◆ BRIEF: Print the entries below in their entirety, exactly as they are written.

(Entries from a robot dataset)
.....
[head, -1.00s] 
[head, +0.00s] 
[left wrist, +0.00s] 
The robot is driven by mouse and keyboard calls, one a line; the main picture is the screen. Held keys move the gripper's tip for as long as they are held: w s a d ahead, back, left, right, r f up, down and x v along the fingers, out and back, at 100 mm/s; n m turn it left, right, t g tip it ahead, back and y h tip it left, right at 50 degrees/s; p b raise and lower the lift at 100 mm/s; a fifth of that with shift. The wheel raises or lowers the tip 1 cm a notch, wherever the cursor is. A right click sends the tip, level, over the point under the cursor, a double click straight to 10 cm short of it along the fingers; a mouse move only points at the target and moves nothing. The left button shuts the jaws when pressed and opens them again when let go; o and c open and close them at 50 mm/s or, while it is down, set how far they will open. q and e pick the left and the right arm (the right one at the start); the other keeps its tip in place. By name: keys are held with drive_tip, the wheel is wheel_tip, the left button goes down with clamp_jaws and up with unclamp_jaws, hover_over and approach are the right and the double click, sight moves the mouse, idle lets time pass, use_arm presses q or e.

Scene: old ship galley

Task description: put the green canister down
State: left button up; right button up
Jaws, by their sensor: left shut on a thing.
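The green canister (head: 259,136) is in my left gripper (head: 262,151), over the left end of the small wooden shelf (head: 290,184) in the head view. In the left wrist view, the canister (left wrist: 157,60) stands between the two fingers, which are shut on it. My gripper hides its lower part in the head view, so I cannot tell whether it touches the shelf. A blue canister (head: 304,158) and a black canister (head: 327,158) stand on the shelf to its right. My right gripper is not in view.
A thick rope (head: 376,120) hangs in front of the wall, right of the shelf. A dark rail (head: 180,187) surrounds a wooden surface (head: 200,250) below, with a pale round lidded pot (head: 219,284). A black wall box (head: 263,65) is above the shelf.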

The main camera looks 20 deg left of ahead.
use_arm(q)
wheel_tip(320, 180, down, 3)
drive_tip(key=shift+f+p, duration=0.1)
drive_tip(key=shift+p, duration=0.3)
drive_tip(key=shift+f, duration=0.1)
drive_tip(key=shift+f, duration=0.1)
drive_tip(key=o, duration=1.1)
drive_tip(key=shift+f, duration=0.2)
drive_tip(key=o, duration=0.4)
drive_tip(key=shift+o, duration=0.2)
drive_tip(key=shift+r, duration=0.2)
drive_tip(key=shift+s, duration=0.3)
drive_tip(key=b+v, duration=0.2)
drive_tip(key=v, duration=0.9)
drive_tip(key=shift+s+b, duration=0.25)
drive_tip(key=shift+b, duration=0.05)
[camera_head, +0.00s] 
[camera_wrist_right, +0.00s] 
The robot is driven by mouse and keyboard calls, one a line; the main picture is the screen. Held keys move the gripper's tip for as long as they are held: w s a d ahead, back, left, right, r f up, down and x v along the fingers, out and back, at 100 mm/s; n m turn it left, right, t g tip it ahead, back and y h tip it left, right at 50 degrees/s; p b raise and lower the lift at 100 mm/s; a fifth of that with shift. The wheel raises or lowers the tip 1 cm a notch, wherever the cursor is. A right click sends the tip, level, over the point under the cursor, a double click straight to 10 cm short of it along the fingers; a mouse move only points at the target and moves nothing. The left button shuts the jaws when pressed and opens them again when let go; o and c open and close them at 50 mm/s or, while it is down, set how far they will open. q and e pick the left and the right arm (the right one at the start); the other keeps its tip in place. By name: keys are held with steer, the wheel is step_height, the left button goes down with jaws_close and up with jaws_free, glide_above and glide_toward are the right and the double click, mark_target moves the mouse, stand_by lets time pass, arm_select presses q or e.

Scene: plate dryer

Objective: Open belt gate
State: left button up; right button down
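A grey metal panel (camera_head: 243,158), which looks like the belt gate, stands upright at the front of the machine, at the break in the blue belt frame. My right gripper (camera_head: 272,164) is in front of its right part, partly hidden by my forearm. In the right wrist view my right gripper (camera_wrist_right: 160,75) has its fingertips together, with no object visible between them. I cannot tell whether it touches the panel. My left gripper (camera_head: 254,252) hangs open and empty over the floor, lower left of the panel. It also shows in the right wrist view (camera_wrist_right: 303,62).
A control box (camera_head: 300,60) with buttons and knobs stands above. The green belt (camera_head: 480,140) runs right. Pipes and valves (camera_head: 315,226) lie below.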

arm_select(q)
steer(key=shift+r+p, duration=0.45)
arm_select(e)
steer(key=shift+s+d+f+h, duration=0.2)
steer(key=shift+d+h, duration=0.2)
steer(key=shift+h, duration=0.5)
.....
◆ ANSWER TO THE EXERCISE:
[head, -1.00s] 
[head, +0.00s] 
[left wrist, +0.00s] 
The robot is driven by mouse and keyboard calls, one a line; the main picture is the screen. Held keys move the gripper's tip for as long as they are held: w s a d ahead, back, left, right, r f up, down and x v along the fingers, out and back, at 100 mm/s; n m turn it left, right, t g tip it ahead, back and y h tip it left, right at 50 degrees/s; p b raise and lower the lift at 100 mm/s; a fifth of that with shift. The wheel raises or lowers the tip 1 cm a notch, wherever the cursor is. A right click sends the tip, level, over the point under the cursor, a double click straight to 10 cm short of it along the fingers; a mouse move only points at the target and moves nothing. The left button shuts the jaws when pressed and opens them again when let go; o and c open and close them at 50 mm/s or, while it is down, set how far they will open. q and e pick the left and the right arm (the right one at the start); the other keeps its tip in place. By name: keys are held with drive_tip, the wheel is wheel_tip, the left button goes down with clamp_jaws and up with unclamp_jaws, hover_over and approach are the right and the double click, sight moves the mouse, idle lets time pass, use_arm presses q or e.

Scene: old ship galley

Task description: put the green canister down
State: left button up; right button up
Jaws, by their sensor: left shut on a thing.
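The green canister (head: 259,136) is in my left gripper (head: 262,151), over the left end of the small wooden shelf (head: 290,184) in the head view. In the left wrist view, the canister (left wrist: 157,60) stands between the two fingers, which are shut on it. My gripper hides its lower part in the head view, so I cannot tell whether it touches the shelf. A blue canister (head: 304,158) and a black canister (head: 327,158) stand on the shelf to its right. My right gripper is not in view.
A thick rope (head: 376,120) hangs in front of the wall, right of the shelf. A dark rail (head: 180,187) surrounds a wooden surface (head: 200,250) below, with a pale round lidded pot (head: 219,284). A black wall box (head: 263,65) is above the shelf.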

The main camera looks 20 deg left of ahead.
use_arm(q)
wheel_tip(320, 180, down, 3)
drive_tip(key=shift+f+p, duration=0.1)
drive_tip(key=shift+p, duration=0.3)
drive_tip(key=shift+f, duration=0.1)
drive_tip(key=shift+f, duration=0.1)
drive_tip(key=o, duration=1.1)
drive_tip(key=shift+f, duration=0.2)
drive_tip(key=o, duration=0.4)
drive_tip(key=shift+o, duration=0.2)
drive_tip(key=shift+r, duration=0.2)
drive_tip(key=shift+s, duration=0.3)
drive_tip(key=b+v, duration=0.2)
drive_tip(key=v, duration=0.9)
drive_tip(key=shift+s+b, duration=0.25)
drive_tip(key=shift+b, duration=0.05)
[camera_head, +0.00s] 
[camera_wrist_right, +0.00s] 
The robot is driven by mouse and keyboard calls, one a line; the main picture is the screen. Held keys move the gripper's tip for as long as they are held: w s a d ahead, back, left, right, r f up, down and x v along the fingers, out and back, at 100 mm/s; n m turn it left, right, t g tip it ahead, back and y h tip it left, right at 50 degrees/s; p b raise and lower the lift at 100 mm/s; a fifth of that with shift. The wheel raises or lowers the tip 1 cm a notch, wherever the cursor is. A right click sends the tip, level, over the point under the cursor, a double click straight to 10 cm short of it along the fingers; a mouse move only points at the target and moves nothing. The left button shuts the jaws when pressed and opens them again when let go; o and c open and close them at 50 mm/s or, while it is down, set how far they will open. q and e pick the left and the right arm (the right one at the start); the other keeps its tip in place. By name: keys are held with steer, the wheel is step_height, the left button goes down with jaws_close and up with jaws_free, glide_above and glide_toward are the right and the double click, mark_target moves the mouse, stand_by lets time pass, arm_select presses q or e.

Scene: plate dryer

Objective: Open belt gate
State: left button up; right button down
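A grey metal panel (camera_head: 243,158), which looks like the belt gate, stands upright at the front of the machine, at the break in the blue belt frame. My right gripper (camera_head: 272,164) is in front of its right part, partly hidden by my forearm. In the right wrist view my right gripper (camera_wrist_right: 160,75) has its fingertips together, with no object visible between them. I cannot tell whether it touches the panel. My left gripper (camera_head: 254,252) hangs open and empty over the floor, lower left of the panel. It also shows in the right wrist view (camera_wrist_right: 303,62).
A control box (camera_head: 300,60) with buttons and knobs stands above. The green belt (camera_head: 480,140) runs right. Pipes and valves (camera_head: 315,226) lie below.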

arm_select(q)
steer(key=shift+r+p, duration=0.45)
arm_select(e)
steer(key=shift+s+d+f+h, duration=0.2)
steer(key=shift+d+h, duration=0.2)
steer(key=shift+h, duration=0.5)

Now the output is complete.